Problem requirements :: Repeat every record below exactly as it appears.

Data to process ::
——
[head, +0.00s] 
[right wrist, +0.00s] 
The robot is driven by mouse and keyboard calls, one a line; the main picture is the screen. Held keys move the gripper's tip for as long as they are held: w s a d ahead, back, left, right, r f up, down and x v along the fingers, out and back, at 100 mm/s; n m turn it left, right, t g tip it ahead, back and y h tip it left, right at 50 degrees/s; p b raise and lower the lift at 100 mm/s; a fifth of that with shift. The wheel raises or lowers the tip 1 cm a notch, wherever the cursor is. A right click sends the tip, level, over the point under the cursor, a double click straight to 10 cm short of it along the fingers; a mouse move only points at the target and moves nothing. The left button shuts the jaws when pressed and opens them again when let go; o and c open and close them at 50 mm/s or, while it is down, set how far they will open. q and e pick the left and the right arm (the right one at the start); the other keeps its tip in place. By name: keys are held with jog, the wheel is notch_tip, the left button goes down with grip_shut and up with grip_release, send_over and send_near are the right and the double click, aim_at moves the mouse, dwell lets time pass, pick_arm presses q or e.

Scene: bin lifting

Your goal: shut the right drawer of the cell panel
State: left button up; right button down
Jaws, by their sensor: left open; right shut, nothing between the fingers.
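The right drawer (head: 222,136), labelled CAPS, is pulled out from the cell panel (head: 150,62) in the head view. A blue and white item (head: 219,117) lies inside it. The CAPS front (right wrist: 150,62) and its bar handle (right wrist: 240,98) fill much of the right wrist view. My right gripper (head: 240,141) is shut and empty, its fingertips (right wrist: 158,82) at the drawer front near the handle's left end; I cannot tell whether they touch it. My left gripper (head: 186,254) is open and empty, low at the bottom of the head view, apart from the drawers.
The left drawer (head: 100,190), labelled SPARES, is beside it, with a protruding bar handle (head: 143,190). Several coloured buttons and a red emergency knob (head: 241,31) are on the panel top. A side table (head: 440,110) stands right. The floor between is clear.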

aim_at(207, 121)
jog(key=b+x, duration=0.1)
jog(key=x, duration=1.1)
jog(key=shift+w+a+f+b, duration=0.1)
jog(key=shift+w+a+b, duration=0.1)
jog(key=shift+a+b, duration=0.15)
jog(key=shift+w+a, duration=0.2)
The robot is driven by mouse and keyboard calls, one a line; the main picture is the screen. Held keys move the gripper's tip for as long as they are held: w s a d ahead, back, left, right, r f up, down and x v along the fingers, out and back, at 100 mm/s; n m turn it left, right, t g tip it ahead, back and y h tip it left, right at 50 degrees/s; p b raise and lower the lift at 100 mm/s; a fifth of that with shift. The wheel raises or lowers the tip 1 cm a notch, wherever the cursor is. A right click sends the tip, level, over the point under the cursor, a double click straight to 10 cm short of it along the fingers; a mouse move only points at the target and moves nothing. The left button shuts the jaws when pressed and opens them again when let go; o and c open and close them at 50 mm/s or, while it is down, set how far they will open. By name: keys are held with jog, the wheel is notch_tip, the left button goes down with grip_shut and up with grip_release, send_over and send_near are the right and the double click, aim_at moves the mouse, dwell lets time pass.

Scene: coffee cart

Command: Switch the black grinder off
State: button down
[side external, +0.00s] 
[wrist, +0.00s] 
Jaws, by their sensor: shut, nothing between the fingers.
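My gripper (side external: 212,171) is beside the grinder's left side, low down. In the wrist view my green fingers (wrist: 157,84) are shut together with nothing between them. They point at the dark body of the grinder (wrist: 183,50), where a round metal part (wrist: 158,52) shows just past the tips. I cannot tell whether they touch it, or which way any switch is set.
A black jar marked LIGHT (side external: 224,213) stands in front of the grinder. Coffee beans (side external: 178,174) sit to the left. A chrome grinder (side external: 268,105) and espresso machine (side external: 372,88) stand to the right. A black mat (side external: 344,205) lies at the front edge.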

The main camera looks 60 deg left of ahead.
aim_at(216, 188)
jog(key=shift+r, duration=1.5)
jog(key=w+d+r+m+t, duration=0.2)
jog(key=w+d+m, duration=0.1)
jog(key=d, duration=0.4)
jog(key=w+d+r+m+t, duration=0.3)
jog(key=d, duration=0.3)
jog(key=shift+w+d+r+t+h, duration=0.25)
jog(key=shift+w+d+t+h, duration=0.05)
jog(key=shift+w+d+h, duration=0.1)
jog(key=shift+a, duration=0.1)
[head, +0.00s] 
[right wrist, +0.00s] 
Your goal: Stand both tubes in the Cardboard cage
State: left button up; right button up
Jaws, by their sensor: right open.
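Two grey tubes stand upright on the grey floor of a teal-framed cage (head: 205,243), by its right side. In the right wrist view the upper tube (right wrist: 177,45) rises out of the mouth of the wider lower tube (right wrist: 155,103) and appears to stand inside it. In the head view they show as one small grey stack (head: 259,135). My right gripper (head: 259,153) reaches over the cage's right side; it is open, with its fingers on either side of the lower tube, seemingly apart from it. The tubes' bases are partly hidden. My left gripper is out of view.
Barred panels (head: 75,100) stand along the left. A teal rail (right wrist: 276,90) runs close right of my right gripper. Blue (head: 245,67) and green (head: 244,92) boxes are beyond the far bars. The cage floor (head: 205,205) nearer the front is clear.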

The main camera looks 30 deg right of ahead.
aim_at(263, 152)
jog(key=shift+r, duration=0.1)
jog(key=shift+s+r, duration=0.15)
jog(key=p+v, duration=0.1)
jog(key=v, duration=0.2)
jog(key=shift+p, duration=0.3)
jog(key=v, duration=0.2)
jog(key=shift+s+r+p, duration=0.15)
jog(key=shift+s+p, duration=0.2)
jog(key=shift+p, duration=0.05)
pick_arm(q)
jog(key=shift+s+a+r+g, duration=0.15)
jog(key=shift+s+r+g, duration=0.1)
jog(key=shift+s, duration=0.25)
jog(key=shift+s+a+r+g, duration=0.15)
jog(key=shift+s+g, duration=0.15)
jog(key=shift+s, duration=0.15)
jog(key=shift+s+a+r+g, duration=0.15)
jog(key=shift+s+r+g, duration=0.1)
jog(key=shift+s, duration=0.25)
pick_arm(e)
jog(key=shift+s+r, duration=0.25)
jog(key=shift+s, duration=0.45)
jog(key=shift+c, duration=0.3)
——
Written answer ::
[head, +0.00s] 
[right wrist, +0.00s] 
The robot is driven by mouse and keyboard calls, one a line; the main picture is the screen. Held keys move the gripper's tip for as long as they are held: w s a d ahead, back, left, right, r f up, down and x v along the fingers, out and back, at 100 mm/s; n m turn it left, right, t g tip it ahead, back and y h tip it left, right at 50 degrees/s; p b raise and lower the lift at 100 mm/s; a fifth of that with shift. The wheel raises or lowers the tip 1 cm a notch, wherever the cursor is. A right click sends the tip, level, over the point under the cursor, a double click straight to 10 cm short of it along the fingers; a mouse move only points at the target and moves nothing. The left button shuts the jaws when pressed and opens them again when let go; o and c open and close them at 50 mm/s or, while it is down, set how far they will open. q and e pick the left and the right arm (the right one at the start); the other keeps its tip in place. By name: keys are held with jog, the wheel is notch_tip, the left button goes down with grip_shut and up with grip_release, send_over and send_near are the right and the double click, aim_at moves the mouse, dwell lets time pass, pick_arm presses q or e.

Scene: bin lifting

Your goal: shut the right drawer of the cell panel
State: left button up; right button down
Jaws, by their sensor: left open; right shut, nothing between the fingers.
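The right drawer (head: 222,136), labelled CAPS, is pulled out from the cell panel (head: 150,62) in the head view. A blue and white item (head: 219,117) lies inside it. The CAPS front (right wrist: 150,62) and its bar handle (right wrist: 240,98) fill much of the right wrist view. My right gripper (head: 240,141) is shut and empty, its fingertips (right wrist: 158,82) at the drawer front near the handle's left end; I cannot tell whether they touch it. My left gripper (head: 186,254) is open and empty, low at the bottom of the head view, apart from the drawers.
The left drawer (head: 100,190), labelled SPARES, is beside it, with a protruding bar handle (head: 143,190). Several coloured buttons and a red emergency knob (head: 241,31) are on the panel top. A side table (head: 440,110) stands right. The floor between is clear.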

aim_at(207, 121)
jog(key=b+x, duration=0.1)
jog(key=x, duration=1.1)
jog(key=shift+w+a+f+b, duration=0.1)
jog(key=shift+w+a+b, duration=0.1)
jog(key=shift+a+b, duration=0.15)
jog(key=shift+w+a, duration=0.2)
The robot is driven by mouse and keyboard calls, one a line; the main picture is the screen. Held keys move the gripper's tip for as long as they are held: w s a d ahead, back, left, right, r f up, down and x v along the fingers, out and back, at 100 mm/s; n m turn it left, right, t g tip it ahead, back and y h tip it left, right at 50 degrees/s; p b raise and lower the lift at 100 mm/s; a fifth of that with shift. The wheel raises or lowers the tip 1 cm a notch, wherever the cursor is. A right click sends the tip, level, over the point under the cursor, a double click straight to 10 cm short of it along the fingers; a mouse move only points at the target and moves nothing. The left button shuts the jaws when pressed and opens them again when let go; o and c open and close them at 50 mm/s or, while it is down, set how far they will open. By name: keys are held with jog, the wheel is notch_tip, the left button goes down with grip_shut and up with grip_release, send_over and send_near are the right and the double click, aim_at moves the mouse, dwell lets time pass.

Scene: coffee cart

Command: Switch the black grinder off
State: button down
[side external, +0.00s] 
[wrist, +0.00s] 
Jaws, by their sensor: shut, nothing between the fingers.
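My gripper (side external: 212,171) is beside the grinder's left side, low down. In the wrist view my green fingers (wrist: 157,84) are shut together with nothing between them. They point at the dark body of the grinder (wrist: 183,50), where a round metal part (wrist: 158,52) shows just past the tips. I cannot tell whether they touch it, or which way any switch is set.
A black jar marked LIGHT (side external: 224,213) stands in front of the grinder. Coffee beans (side external: 178,174) sit to the left. A chrome grinder (side external: 268,105) and espresso machine (side external: 372,88) stand to the right. A black mat (side external: 344,205) lies at the front edge.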

The main camera looks 60 deg left of ahead.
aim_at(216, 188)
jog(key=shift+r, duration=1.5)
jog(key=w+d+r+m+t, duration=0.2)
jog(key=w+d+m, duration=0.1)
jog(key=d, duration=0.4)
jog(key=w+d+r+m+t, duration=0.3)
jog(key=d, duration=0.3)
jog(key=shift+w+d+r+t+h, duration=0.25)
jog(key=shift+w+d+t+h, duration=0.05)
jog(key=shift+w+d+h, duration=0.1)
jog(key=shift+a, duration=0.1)
[head, +0.00s] 
[right wrist, +0.00s] 
Your goal: Stand both tubes in the Cardboard cage
State: left button up; right button up
Jaws, by their sensor: right open.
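Two grey tubes stand upright on the grey floor of a teal-framed cage (head: 205,243), by its right side. In the right wrist view the upper tube (right wrist: 177,45) rises out of the mouth of the wider lower tube (right wrist: 155,103) and appears to stand inside it. In the head view they show as one small grey stack (head: 259,135). My right gripper (head: 259,153) reaches over the cage's right side; it is open, with its fingers on either side of the lower tube, seemingly apart from it. The tubes' bases are partly hidden. My left gripper is out of view.
Barred panels (head: 75,100) stand along the left. A teal rail (right wrist: 276,90) runs close right of my right gripper. Blue (head: 245,67) and green (head: 244,92) boxes are beyond the far bars. The cage floor (head: 205,205) nearer the front is clear.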

The main camera looks 30 deg right of ahead.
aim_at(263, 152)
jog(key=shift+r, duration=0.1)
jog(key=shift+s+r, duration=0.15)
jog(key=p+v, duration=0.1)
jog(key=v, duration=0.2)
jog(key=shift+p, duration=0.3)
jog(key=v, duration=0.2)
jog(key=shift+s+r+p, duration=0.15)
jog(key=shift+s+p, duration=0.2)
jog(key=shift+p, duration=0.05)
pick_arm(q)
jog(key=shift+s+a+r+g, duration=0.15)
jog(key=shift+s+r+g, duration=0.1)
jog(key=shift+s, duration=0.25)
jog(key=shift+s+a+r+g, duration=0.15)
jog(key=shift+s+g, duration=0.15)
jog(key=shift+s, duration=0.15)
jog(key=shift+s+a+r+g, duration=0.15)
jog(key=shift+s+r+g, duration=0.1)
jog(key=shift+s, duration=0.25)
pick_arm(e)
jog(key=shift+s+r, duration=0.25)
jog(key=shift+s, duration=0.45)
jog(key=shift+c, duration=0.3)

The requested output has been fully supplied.